* DATA LINES:
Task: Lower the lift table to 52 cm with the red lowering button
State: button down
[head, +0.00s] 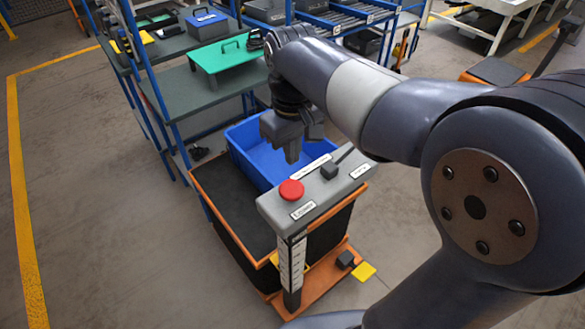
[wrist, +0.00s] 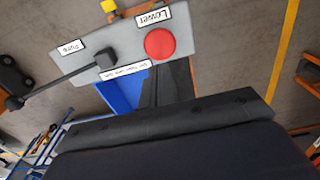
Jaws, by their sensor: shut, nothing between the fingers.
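The red lowering button (head: 291,190) sits on the grey control panel (head: 325,190), beside a label that reads "Lower". In the wrist view the red button (wrist: 160,44) is right of the middle on the panel (wrist: 128,50). My gripper (head: 292,158) is shut and empty, pointing down just behind the panel, apart from the button. The lift table (head: 228,208) has a dark top with an orange edge and carries a blue crate (head: 240,155). A scale post (head: 291,265) stands under the panel; its reading is too small to tell.
A black lever (head: 332,168) rises from the panel right of the button. A blue-framed shelf (head: 200,85) with a green lidded tray (head: 222,55) stands behind left. The floor at left is clear up to a yellow line (head: 22,200).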

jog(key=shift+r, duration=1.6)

* STATED PROBLEM:
Extract the full listing above verbatim; pictures are to be left out of the copy.

* OUTPUT FOR THIS EXERCISE:
Task: Lower the lift table to 52 cm with the red lowering button
State: button down
[head, +0.00s] 
[wrist, +0.00s] 
Jaws, by their sensor: shut, nothing between the fingers.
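The red lowering button (head: 291,190) sits on the grey control panel (head: 325,190), beside a label that reads "Lower". In the wrist view the red button (wrist: 160,44) is right of the middle on the panel (wrist: 128,50). My gripper (head: 292,158) is shut and empty, pointing down just behind the panel, apart from the button. The lift table (head: 228,208) has a dark top with an orange edge and carries a blue crate (head: 240,155). A scale post (head: 291,265) stands under the panel; its reading is too small to tell.
A black lever (head: 332,168) rises from the panel right of the button. A blue-framed shelf (head: 200,85) with a green lidded tray (head: 222,55) stands behind left. The floor at left is clear up to a yellow line (head: 22,200).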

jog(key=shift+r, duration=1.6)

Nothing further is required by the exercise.